Take a hard look at the small stuff too, because the small stuff adds up fast. Garbage bins -- we should only need a few, not two or three together. ICE machines -- one needed at each area, no need for doubles. Claims have increased these last few weeks, and our big opportunity is code 75s. That is a place where attention and discipline will pay us back quickly.

Sean Ireland

Now here’s where service ties right back to everything I just said. Safety impacts service. Cost impacts service. Execution impacts service. Our weekly goal on CSD is 95 percent. Last week we were at 93 percent. So work ahead this week. Don’t wait for the miss to show up and then chase it. See it early, act early, protect the plan.

Sean Ireland

A few regional updates to close us out. Regional Safety Call is this Wednesday. The Richmond Long Pool was reactivated yesterday.

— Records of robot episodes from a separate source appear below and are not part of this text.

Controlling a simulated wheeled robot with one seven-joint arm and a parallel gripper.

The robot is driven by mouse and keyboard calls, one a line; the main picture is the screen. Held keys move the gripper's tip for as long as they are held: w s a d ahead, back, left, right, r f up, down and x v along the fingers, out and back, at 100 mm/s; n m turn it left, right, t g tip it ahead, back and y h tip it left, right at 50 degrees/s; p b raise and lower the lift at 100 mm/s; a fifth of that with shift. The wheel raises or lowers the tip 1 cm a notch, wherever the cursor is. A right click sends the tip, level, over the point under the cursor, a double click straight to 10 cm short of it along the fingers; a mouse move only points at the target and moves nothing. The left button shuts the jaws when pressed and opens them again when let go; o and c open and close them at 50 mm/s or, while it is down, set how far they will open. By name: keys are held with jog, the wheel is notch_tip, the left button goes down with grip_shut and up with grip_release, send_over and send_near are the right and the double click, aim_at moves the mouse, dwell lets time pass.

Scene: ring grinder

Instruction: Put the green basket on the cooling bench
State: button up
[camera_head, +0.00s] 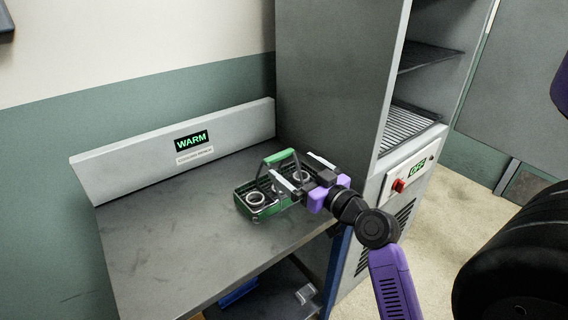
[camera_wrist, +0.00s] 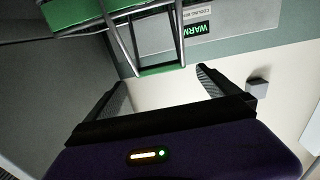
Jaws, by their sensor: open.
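The green basket (camera_head: 244,211) stands on the right part of the cooling bench (camera_head: 150,240), holding several metal rings. Its arched handle with a green grip (camera_head: 279,156) stands up. The bench is a dark grey top with a pale backboard carrying a sign that reads WARM. My gripper (camera_head: 300,172) is open at the basket's right side, near handle height. In the wrist view the green grip (camera_wrist: 160,71) lies across the gap at my fingertips (camera_wrist: 162,80), with no contact visible. I cannot tell whether it is between the fingers or just beyond them.
A tall grey cabinet (camera_head: 325,80) with open wire shelves (camera_head: 408,125) stands right behind the basket and arm. Its front panel has a red knob (camera_head: 398,185) and a sign reading OFF. The left part of the bench top is clear.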

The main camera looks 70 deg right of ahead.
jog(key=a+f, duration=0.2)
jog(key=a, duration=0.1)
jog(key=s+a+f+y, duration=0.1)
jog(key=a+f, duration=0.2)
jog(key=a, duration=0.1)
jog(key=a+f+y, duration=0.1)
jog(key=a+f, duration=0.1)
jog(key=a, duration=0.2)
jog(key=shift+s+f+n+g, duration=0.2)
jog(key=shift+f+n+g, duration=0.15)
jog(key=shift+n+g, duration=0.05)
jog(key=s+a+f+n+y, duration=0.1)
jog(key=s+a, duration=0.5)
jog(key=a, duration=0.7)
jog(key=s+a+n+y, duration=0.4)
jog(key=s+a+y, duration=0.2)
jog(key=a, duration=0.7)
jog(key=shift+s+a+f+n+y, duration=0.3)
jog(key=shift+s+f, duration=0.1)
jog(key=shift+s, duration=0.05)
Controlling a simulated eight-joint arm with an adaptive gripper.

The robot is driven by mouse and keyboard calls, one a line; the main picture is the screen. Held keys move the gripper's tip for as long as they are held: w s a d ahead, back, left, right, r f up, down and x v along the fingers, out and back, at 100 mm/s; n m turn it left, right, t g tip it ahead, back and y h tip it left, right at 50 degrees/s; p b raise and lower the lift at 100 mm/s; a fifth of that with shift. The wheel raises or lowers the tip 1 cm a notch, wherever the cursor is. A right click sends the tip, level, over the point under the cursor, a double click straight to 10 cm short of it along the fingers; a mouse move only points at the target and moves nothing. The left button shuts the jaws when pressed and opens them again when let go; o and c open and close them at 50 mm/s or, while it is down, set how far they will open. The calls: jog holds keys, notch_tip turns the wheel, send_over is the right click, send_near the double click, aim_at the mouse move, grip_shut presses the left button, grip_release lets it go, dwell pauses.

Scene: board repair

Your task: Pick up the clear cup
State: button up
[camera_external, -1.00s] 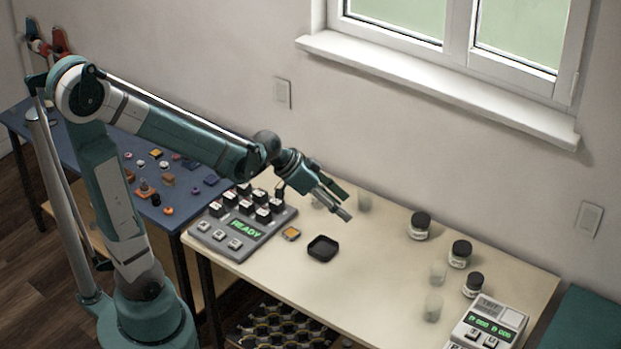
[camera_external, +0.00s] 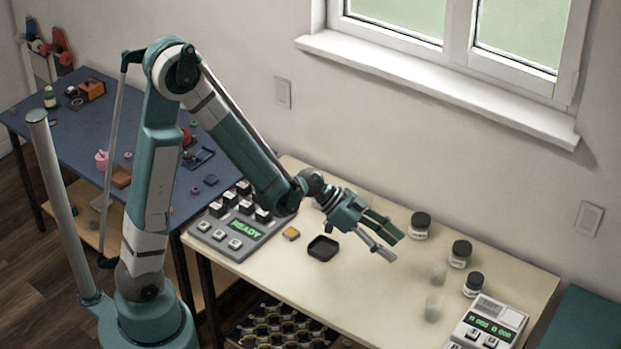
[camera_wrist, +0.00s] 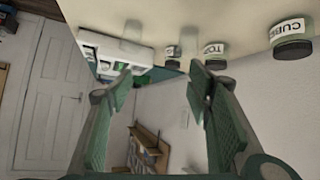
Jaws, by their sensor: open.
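Two clear cups stand on the cream table to the right of my gripper in the external view, the farther one (camera_external: 438,273) behind the nearer one (camera_external: 433,308). Both look faint and whitish. My gripper (camera_external: 396,246) is open and empty above the table, left of the cups and apart from them. In the wrist view my open gripper (camera_wrist: 160,82) has nothing between its fingers. A faint clear cup (camera_wrist: 132,28) shows there near the top, beyond the fingertips, beside the white device.
Three dark-lidded jars stand near the cups: one (camera_external: 420,226) just beyond my fingers, one (camera_external: 460,254) farther right, one (camera_external: 473,285) close to the cups. A display device (camera_external: 488,322) sits at the right end. A black tray (camera_external: 322,248) lies left of my gripper.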

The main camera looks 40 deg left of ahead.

That will take trains long pool from Richmond to Cumberland and Philadelphia, and it will also reduce TE and code 75 claims. After two years, the Howard Street Tunnel clearance project is completed. It’s good to see that one done and to allow double-stacked intermodal trains through Baltimore. And we have tie teams in and around Cumberland Terminal and the Mountain Subs this week, with one after to complete their work. That’s the work in front of us -- stay engaged, stay sharp, and go execute.